Poucos resistiriam a um carro desses

            Isso foi a propaganda comercial, mas e a propaganda propriamente ideológica? Ela vende ideias com palavras, discursos, ações, e desfiles, essa propaganda te dá a ideia de pertencer a um corpo, o faz sentir ser membro de algo maior, de construir um novo mundo. Seja o mundo socialista, onde todos tem os mesmos direitos, são iguais e trabalham pelo bem da humanidade sem classes sociais (pode-se dizer que Marx foi um dos primeiros marqueteiros bem sucedidos da história) ou fazer com que o progresso continue, que a ciência evolua e que possamos dominar cada vez mais a natureza ( o que o pensamento progressista sempre vendeu), ou simplesmente fazer com que a sua nação seja forte, a melhor do mundo, e que todas as outras se curvem à sua grandeza (É a definição do Fascismo).


            Veja como as coisas andam, a ideologia saiu da família para chegar ao fascismo.

            Esses são usos comuns da mídia que conscientemente ou inconscientemente nos levam a pensar uma ideologia. Isso se aplica a outras esferas, seja o rock in roll, seja a Literatura, com Dickens vendendo antissemitismo em alguns de seus livros e Zola uma ideia de socialismo, assim vai.


            As notícias também acabam tomando um viés ideológico, não poucas são as situações em que algumas notícias são enfatizadas mais do que outras, ou trechos são destacados, às vezes isso é feito de maneira inconsciente, tal como na hora que contamos uma história e nos atemos aos fatos que nos impressionaram mais, mas às vezes não.



            Em todo caso partiremos a um último ponto que eu gostaria de discutir:



            Gramsci, esse pensador da década de 1920, italiano que acabou perecendo frente ao crescimento do fascismo na Itália, em um dos seus escritos, Concepção dialética da História, tipificou a ideologia em duas formas: Orgânica e Arbitrária.

Gramsci em foto


            A ideologia orgânica se traduz num conjunto de valores que foi implantado num contexto e que fazia sentido no meio social que acabava se solidificando em tradições e costumes, dessa maneira leituras weberianas e de Locke sobre contrato social poderiam mesclar-se com a ideia da assimilação desses valores que praticamente se autojustificavam em vias da força temporal.

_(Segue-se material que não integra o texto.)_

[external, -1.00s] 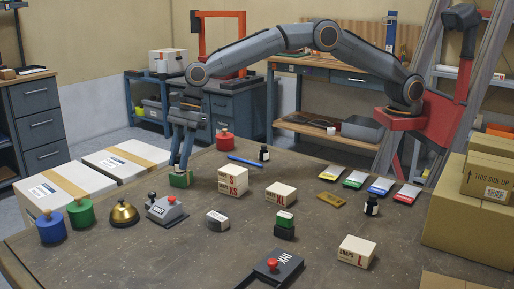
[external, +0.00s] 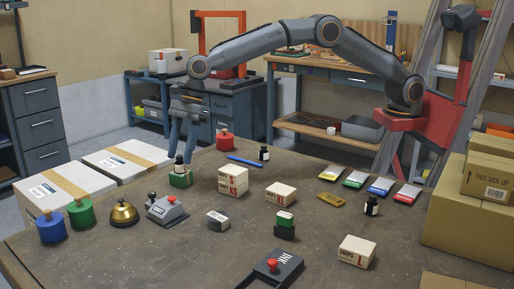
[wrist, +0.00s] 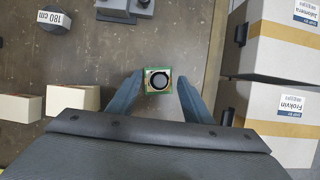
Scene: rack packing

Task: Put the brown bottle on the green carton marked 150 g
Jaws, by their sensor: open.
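A small green carton (external: 180,180) stands near the left back of the table; it also shows in the wrist view (wrist: 147,92). Its weight mark is not readable. A small dark bottle with a pale label (external: 179,165) stands upright on top of it; from above, its round black cap (wrist: 159,81) shows inside the carton's outline. I cannot make out brown on it. My gripper (external: 182,148) is just above and around the bottle's upper part, open, with its two fingers apart on either side in the wrist view and a gap to the cap.
White cartons (external: 233,181) stand to the right, and a red weight-like object (external: 224,141) stands behind. Dark bottles stand farther right (external: 264,154) (external: 371,206). A grey stamp device (external: 167,210) and brass bell (external: 123,213) are in front. Taped boxes (external: 125,163) lie left.

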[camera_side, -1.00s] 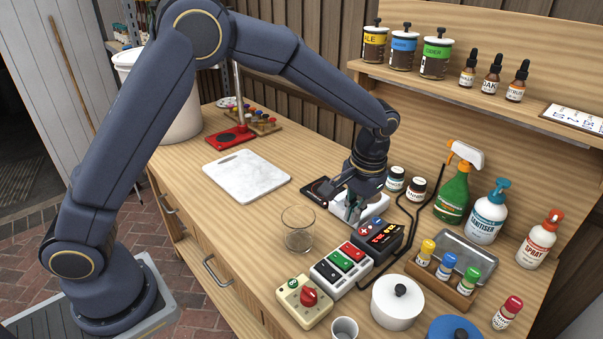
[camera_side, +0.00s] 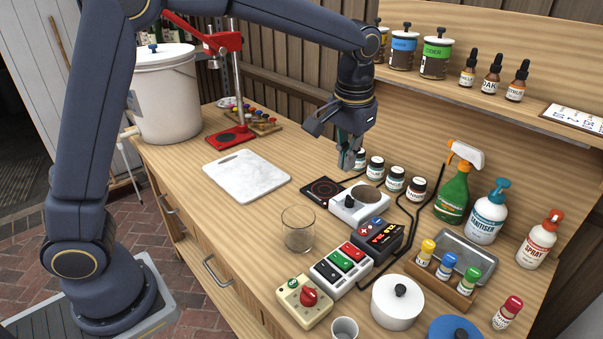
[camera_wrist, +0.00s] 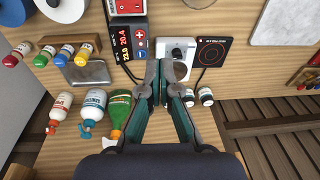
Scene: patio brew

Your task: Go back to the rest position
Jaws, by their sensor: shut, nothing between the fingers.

            A ideologia arbitrária era imposta de maneira externa por meio da força, seja física ou do discurso, e naturalmente tinha problemas em se legitimar, por essa razão acabava precisando da propaganda para permanecer, no caso da Itália, o Fascismo.





            Essa  discussão toda foi produto de uma leitura que tive sobre a ideologia como papel presente em nossas vidas, e em todos os meus pontos, o que quero apresentar é que a sociedade humana como sociedade, corpo de indivíduos, não sobrevive de maneira coesa sem a ideologia para legitimá-la, seja no tempo de César, seja na feudalidade, seja na Revolução Francesa, seja na hoje, seja na União Soviética. A ideologia é a liga com que os indivíduos se inter-relacionam, e ela tem um papel duplo, de mascarar a realidade, mas também de dar razão à ela, e ela não é estática, ela se mescla com o corpo social, abrangendo todas as classes.



Exercício Mental




“O Estado é uma instituição ao serviço de todos os cidadãos”



            Esse parecer universalista é tão enraigado por todos nós que parece até uma verdade absoluta, confesso que para mim é, e mais do que isso uma vontade, tendo em vista que não imagino uma forma mais perfeita de estrutura social do que a que o Estado, afinal ele é o regulador social.
            Mas como regulador, ele serve aos interesses de uma classe, que como Marx dizia, é agora a burguesia e o Estado apenas serve para oprimir o proletariado, pela visão marxista.

Mesclando com o pensamento de Lênin no “ O Estado e a Revolução”, temos que o estado socialista deve ser pautado pela ditadura da maioria, o proletariado, sobre a burguesia, para garantir o triunfo da Revolução, e que esse proletariado deveria ser dirigido por uma classe pensante, a inteligentsia; Não fica difícil de entender o que isso representa, a inteligentsia, tomou o estado com o amparo ideológico de governar em prol do proletariado na construção da sociedade comunista.

            Assim, tanto para os marxistas-leninistas quanto para os defensores mais árduos do Estado como instituição, o Estado deve garantir por seus meios o seu papel de servir à maioria, a diferença é que no pensamento marxista-leninista o estado é transitório e não deve servir à burguesia, mas ao proletariado, uma verdadeira Ditadura do Proletariado, e a Inteligenstia deveria tomar o papel de Vanguarda Revolucionária e se apossar de uma Ditadura conforme os desígnios romanos.


            No pensamento burguês o Estado é totalmente democrático e ele não privilegia nenhum dos corpos da sociedade, ele deve salvaguardar todos os serviços aos cidadãos, mas acaba que nessa realidade alguns são “mais cidadãos do que os outros”.



            Não compactuo mais com nenhuma dessas visões, seja a leninista, da vanguarda e da Ditadura, porque a palavra Ditadura me toma calafrios e nem o pensamento burguês, pois embora a ideologia seja totalmente universalista, não se traduz na realidade.
            Esse exercício mental mostra bem o que uma citação delicada pode fazer quando a dissecamos ao fundo.